- Set task:
Go through the records below line by line, counting those that contain the word "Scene"; answer with the count only.

- Working data:
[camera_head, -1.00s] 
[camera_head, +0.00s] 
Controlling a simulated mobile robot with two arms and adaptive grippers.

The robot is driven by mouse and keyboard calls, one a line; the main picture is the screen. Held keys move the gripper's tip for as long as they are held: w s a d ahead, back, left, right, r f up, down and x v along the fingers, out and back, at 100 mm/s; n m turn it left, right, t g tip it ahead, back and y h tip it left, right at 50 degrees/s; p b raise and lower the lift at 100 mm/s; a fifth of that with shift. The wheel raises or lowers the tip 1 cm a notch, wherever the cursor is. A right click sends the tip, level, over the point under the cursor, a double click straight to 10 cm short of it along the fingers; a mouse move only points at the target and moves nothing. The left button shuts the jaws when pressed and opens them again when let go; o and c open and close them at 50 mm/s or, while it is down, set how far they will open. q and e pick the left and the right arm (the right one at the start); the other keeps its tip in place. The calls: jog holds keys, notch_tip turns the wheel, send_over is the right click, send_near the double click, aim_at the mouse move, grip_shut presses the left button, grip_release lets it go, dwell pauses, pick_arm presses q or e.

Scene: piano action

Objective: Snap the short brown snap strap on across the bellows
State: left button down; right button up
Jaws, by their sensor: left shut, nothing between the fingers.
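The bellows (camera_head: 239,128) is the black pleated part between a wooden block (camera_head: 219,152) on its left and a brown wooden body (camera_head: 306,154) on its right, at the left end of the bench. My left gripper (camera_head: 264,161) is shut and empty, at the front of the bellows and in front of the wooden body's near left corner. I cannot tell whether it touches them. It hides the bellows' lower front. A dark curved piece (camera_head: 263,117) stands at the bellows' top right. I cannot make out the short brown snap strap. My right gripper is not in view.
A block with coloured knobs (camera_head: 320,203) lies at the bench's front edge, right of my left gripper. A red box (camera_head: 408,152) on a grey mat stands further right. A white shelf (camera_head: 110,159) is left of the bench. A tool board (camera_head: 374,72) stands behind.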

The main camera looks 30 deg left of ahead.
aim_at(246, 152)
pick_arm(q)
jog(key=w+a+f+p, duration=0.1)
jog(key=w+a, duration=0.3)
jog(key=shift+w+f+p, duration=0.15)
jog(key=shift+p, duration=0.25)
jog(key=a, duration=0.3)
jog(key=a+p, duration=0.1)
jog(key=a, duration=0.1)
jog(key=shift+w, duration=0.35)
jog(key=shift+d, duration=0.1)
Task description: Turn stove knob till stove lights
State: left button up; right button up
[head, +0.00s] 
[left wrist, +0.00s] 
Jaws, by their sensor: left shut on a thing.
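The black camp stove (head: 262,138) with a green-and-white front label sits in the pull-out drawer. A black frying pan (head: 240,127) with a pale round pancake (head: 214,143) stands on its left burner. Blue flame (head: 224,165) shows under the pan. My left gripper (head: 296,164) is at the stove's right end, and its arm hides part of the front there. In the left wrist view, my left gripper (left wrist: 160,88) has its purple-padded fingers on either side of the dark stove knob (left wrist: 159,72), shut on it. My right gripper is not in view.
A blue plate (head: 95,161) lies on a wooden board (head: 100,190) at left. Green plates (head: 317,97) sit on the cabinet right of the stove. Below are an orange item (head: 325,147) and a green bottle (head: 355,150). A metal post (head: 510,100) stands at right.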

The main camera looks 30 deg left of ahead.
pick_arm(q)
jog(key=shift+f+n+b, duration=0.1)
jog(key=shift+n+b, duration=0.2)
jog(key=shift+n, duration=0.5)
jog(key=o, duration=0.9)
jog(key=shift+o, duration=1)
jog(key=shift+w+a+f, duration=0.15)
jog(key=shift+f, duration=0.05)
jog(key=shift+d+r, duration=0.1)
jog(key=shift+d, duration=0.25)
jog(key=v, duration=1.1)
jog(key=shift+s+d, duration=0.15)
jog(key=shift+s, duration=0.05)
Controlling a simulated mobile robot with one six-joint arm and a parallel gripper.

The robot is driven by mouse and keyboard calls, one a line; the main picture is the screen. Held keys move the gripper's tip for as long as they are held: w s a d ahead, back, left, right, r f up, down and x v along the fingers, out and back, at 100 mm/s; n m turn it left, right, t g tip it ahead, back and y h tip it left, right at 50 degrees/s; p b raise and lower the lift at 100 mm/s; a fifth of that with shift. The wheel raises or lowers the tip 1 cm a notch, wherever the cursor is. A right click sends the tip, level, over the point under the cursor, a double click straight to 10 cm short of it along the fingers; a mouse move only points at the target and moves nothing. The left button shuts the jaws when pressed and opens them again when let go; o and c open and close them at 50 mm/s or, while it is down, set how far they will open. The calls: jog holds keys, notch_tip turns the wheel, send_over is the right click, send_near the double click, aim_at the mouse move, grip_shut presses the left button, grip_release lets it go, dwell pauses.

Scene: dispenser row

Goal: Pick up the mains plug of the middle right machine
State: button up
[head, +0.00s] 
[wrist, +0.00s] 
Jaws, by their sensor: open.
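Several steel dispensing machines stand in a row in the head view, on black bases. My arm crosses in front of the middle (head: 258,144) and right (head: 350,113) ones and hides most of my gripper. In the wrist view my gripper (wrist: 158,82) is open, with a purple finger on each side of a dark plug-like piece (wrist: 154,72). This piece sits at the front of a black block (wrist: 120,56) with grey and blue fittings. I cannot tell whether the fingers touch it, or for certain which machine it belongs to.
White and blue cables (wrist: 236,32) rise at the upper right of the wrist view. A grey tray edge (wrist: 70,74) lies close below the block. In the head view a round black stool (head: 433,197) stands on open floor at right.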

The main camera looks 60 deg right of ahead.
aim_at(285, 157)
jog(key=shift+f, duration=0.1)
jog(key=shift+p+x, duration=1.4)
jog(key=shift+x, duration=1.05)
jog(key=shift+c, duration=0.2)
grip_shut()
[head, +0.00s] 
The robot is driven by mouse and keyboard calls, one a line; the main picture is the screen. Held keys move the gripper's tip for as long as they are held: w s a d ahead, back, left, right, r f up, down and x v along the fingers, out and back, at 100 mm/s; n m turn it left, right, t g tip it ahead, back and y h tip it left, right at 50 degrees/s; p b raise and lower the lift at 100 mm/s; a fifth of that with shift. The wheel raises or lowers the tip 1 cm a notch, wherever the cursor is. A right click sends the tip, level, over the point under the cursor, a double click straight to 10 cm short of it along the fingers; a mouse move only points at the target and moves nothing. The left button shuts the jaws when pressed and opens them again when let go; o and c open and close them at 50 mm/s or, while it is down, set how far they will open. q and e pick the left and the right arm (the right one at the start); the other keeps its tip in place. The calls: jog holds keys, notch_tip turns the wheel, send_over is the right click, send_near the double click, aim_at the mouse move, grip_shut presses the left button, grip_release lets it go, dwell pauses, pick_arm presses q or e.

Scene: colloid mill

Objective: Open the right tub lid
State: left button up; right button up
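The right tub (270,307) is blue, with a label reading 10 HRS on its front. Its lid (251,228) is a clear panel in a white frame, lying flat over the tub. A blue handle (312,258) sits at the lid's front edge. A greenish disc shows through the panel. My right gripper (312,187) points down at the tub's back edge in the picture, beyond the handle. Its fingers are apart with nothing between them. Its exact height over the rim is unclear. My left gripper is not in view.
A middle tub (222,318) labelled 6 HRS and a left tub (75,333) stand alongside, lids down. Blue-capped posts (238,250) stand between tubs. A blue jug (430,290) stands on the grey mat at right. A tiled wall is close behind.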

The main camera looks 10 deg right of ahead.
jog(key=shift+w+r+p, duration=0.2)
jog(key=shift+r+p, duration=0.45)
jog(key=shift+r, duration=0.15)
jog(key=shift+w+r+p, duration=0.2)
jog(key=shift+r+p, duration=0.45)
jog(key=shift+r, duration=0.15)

- Result of the task:
3